**Job:**
Extract every entry word for word.

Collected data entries
+ + + +

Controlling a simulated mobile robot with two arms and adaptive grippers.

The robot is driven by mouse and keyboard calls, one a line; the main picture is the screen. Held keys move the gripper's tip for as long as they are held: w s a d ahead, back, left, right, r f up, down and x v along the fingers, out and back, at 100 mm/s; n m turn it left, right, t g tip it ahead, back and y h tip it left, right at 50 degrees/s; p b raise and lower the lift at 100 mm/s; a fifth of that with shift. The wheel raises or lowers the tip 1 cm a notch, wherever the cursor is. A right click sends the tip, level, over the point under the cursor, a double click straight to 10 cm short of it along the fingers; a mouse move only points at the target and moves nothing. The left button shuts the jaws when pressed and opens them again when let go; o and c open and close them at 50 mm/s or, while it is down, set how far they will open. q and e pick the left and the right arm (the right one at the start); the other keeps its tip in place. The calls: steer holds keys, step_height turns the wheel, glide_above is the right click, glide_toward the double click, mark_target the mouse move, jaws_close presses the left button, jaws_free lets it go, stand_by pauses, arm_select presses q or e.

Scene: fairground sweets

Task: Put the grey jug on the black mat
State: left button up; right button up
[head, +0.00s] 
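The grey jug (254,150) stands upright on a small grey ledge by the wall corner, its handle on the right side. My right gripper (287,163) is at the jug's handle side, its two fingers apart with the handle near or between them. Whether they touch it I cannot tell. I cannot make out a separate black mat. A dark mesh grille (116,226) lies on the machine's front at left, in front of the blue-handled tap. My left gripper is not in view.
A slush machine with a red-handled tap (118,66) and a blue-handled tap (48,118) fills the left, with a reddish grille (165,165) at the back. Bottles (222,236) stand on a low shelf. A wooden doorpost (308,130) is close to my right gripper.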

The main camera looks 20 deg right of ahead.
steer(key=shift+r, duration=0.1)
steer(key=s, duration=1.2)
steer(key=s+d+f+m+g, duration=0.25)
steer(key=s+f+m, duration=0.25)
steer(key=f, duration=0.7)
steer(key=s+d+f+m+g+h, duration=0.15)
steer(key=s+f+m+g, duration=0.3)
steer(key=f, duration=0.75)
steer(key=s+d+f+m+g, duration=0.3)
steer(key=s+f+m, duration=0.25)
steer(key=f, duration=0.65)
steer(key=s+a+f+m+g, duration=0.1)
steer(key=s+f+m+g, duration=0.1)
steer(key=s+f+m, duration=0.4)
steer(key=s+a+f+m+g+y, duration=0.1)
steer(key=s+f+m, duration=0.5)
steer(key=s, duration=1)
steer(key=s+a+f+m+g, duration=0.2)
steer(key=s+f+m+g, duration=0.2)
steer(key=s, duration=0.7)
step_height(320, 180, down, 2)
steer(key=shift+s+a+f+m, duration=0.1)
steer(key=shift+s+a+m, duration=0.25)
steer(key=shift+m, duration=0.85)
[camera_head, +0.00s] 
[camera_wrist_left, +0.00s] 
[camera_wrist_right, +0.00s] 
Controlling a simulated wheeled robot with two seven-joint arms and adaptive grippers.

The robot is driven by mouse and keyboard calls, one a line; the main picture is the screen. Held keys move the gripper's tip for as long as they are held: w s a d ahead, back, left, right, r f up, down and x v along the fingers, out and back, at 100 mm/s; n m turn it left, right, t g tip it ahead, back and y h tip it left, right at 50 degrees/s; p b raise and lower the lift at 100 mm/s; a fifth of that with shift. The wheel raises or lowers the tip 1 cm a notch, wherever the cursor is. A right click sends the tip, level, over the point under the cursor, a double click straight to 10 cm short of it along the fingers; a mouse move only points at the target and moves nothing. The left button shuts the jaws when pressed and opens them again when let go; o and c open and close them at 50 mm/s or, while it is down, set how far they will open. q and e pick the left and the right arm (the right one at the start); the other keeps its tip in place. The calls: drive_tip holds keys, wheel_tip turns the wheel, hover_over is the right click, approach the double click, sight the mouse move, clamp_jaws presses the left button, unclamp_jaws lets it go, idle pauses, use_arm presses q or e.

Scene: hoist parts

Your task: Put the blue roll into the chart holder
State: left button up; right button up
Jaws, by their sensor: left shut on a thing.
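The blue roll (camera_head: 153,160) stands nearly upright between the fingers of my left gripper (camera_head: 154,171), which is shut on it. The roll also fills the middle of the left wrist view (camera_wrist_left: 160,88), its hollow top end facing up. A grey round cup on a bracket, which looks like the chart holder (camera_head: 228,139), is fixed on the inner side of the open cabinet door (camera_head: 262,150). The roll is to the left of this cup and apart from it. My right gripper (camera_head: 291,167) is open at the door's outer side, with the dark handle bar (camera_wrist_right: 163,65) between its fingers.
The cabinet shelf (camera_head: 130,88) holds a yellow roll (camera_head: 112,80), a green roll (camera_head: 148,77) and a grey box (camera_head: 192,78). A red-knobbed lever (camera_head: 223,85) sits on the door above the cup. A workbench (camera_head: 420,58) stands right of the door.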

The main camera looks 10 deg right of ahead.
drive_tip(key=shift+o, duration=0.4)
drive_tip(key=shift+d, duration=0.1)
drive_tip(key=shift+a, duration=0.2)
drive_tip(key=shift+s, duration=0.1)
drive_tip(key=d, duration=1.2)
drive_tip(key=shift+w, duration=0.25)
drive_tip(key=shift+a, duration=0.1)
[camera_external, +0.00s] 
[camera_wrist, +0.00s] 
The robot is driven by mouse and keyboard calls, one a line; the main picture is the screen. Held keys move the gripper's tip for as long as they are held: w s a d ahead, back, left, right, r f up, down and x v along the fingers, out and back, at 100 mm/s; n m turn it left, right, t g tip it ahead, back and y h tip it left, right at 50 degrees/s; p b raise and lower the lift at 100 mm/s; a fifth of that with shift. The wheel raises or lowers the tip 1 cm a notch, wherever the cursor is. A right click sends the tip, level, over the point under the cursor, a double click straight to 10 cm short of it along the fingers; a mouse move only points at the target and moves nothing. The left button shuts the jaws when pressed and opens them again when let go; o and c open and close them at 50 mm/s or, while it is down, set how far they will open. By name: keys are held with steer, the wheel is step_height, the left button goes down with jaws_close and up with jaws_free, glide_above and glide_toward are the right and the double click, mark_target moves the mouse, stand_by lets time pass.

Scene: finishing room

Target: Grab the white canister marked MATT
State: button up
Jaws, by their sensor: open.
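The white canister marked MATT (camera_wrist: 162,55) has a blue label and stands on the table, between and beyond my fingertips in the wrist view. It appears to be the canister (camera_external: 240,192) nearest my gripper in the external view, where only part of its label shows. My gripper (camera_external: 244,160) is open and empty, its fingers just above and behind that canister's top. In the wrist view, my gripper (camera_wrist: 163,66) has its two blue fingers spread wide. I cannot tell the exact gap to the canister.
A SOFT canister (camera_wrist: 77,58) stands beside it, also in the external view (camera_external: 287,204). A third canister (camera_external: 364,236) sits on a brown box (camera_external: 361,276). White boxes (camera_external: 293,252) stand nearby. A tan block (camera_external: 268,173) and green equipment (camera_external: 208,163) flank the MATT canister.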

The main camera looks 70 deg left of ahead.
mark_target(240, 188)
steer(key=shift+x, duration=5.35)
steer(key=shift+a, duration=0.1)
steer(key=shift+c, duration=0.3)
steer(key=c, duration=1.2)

+ + + +

**Response:**
Controlling a simulated mobile robot with two arms and adaptive grippers.

The robot is driven by mouse and keyboard calls, one a line; the main picture is the screen. Held keys move the gripper's tip for as long as they are held: w s a d ahead, back, left, right, r f up, down and x v along the fingers, out and back, at 100 mm/s; n m turn it left, right, t g tip it ahead, back and y h tip it left, right at 50 degrees/s; p b raise and lower the lift at 100 mm/s; a fifth of that with shift. The wheel raises or lowers the tip 1 cm a notch, wherever the cursor is. A right click sends the tip, level, over the point under the cursor, a double click straight to 10 cm short of it along the fingers; a mouse move only points at the target and moves nothing. The left button shuts the jaws when pressed and opens them again when let go; o and c open and close them at 50 mm/s or, while it is down, set how far they will open. q and e pick the left and the right arm (the right one at the start); the other keeps its tip in place. The calls: steer holds keys, step_height turns the wheel, glide_above is the right click, glide_toward the double click, mark_target the mouse move, jaws_close presses the left button, jaws_free lets it go, stand_by pauses, arm_select presses q or e.

Scene: fairground sweets

Task: Put the grey jug on the black mat
State: left button up; right button up
[head, +0.00s] 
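The grey jug (254,150) stands upright on a small grey ledge by the wall corner, its handle on the right side. My right gripper (287,163) is at the jug's handle side, its two fingers apart with the handle near or between them. Whether they touch it I cannot tell. I cannot make out a separate black mat. A dark mesh grille (116,226) lies on the machine's front at left, in front of the blue-handled tap. My left gripper is not in view.
A slush machine with a red-handled tap (118,66) and a blue-handled tap (48,118) fills the left, with a reddish grille (165,165) at the back. Bottles (222,236) stand on a low shelf. A wooden doorpost (308,130) is close to my right gripper.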

The main camera looks 20 deg right of ahead.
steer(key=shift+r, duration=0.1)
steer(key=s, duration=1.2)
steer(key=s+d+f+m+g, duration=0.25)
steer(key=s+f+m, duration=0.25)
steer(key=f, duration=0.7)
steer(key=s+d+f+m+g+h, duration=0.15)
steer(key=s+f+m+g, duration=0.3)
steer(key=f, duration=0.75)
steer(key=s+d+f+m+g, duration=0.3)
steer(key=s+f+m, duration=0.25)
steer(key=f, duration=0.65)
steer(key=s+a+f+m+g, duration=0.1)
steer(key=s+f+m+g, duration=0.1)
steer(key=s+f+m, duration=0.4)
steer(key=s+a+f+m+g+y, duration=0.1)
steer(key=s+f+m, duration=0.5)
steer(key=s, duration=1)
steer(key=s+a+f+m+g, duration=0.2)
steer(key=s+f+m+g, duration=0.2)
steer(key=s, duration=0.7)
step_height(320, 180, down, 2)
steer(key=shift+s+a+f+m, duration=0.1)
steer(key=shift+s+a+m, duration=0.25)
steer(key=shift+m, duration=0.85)
[camera_head, +0.00s] 
[camera_wrist_left, +0.00s] 
[camera_wrist_right, +0.00s] 
Controlling a simulated wheeled robot with two seven-joint arms and adaptive grippers.

The robot is driven by mouse and keyboard calls, one a line; the main picture is the screen. Held keys move the gripper's tip for as long as they are held: w s a d ahead, back, left, right, r f up, down and x v along the fingers, out and back, at 100 mm/s; n m turn it left, right, t g tip it ahead, back and y h tip it left, right at 50 degrees/s; p b raise and lower the lift at 100 mm/s; a fifth of that with shift. The wheel raises or lowers the tip 1 cm a notch, wherever the cursor is. A right click sends the tip, level, over the point under the cursor, a double click straight to 10 cm short of it along the fingers; a mouse move only points at the target and moves nothing. The left button shuts the jaws when pressed and opens them again when let go; o and c open and close them at 50 mm/s or, while it is down, set how far they will open. q and e pick the left and the right arm (the right one at the start); the other keeps its tip in place. The calls: drive_tip holds keys, wheel_tip turns the wheel, hover_over is the right click, approach the double click, sight the mouse move, clamp_jaws presses the left button, unclamp_jaws lets it go, idle pauses, use_arm presses q or e.

Scene: hoist parts

Your task: Put the blue roll into the chart holder
State: left button up; right button up
Jaws, by their sensor: left shut on a thing.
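The blue roll (camera_head: 153,160) stands nearly upright between the fingers of my left gripper (camera_head: 154,171), which is shut on it. The roll also fills the middle of the left wrist view (camera_wrist_left: 160,88), its hollow top end facing up. A grey round cup on a bracket, which looks like the chart holder (camera_head: 228,139), is fixed on the inner side of the open cabinet door (camera_head: 262,150). The roll is to the left of this cup and apart from it. My right gripper (camera_head: 291,167) is open at the door's outer side, with the dark handle bar (camera_wrist_right: 163,65) between its fingers.
The cabinet shelf (camera_head: 130,88) holds a yellow roll (camera_head: 112,80), a green roll (camera_head: 148,77) and a grey box (camera_head: 192,78). A red-knobbed lever (camera_head: 223,85) sits on the door above the cup. A workbench (camera_head: 420,58) stands right of the door.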

The main camera looks 10 deg right of ahead.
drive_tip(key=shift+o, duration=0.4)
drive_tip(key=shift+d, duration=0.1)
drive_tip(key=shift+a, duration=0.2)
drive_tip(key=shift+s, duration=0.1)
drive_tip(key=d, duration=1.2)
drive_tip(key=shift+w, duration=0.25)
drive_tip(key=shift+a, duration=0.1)
[camera_external, +0.00s] 
[camera_wrist, +0.00s] 
The robot is driven by mouse and keyboard calls, one a line; the main picture is the screen. Held keys move the gripper's tip for as long as they are held: w s a d ahead, back, left, right, r f up, down and x v along the fingers, out and back, at 100 mm/s; n m turn it left, right, t g tip it ahead, back and y h tip it left, right at 50 degrees/s; p b raise and lower the lift at 100 mm/s; a fifth of that with shift. The wheel raises or lowers the tip 1 cm a notch, wherever the cursor is. A right click sends the tip, level, over the point under the cursor, a double click straight to 10 cm short of it along the fingers; a mouse move only points at the target and moves nothing. The left button shuts the jaws when pressed and opens them again when let go; o and c open and close them at 50 mm/s or, while it is down, set how far they will open. By name: keys are held with steer, the wheel is step_height, the left button goes down with jaws_close and up with jaws_free, glide_above and glide_toward are the right and the double click, mark_target moves the mouse, stand_by lets time pass.

Scene: finishing room

Target: Grab the white canister marked MATT
State: button up
Jaws, by their sensor: open.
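The white canister marked MATT (camera_wrist: 162,55) has a blue label and stands on the table, between and beyond my fingertips in the wrist view. It appears to be the canister (camera_external: 240,192) nearest my gripper in the external view, where only part of its label shows. My gripper (camera_external: 244,160) is open and empty, its fingers just above and behind that canister's top. In the wrist view, my gripper (camera_wrist: 163,66) has its two blue fingers spread wide. I cannot tell the exact gap to the canister.
A SOFT canister (camera_wrist: 77,58) stands beside it, also in the external view (camera_external: 287,204). A third canister (camera_external: 364,236) sits on a brown box (camera_external: 361,276). White boxes (camera_external: 293,252) stand nearby. A tan block (camera_external: 268,173) and green equipment (camera_external: 208,163) flank the MATT canister.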

The main camera looks 70 deg left of ahead.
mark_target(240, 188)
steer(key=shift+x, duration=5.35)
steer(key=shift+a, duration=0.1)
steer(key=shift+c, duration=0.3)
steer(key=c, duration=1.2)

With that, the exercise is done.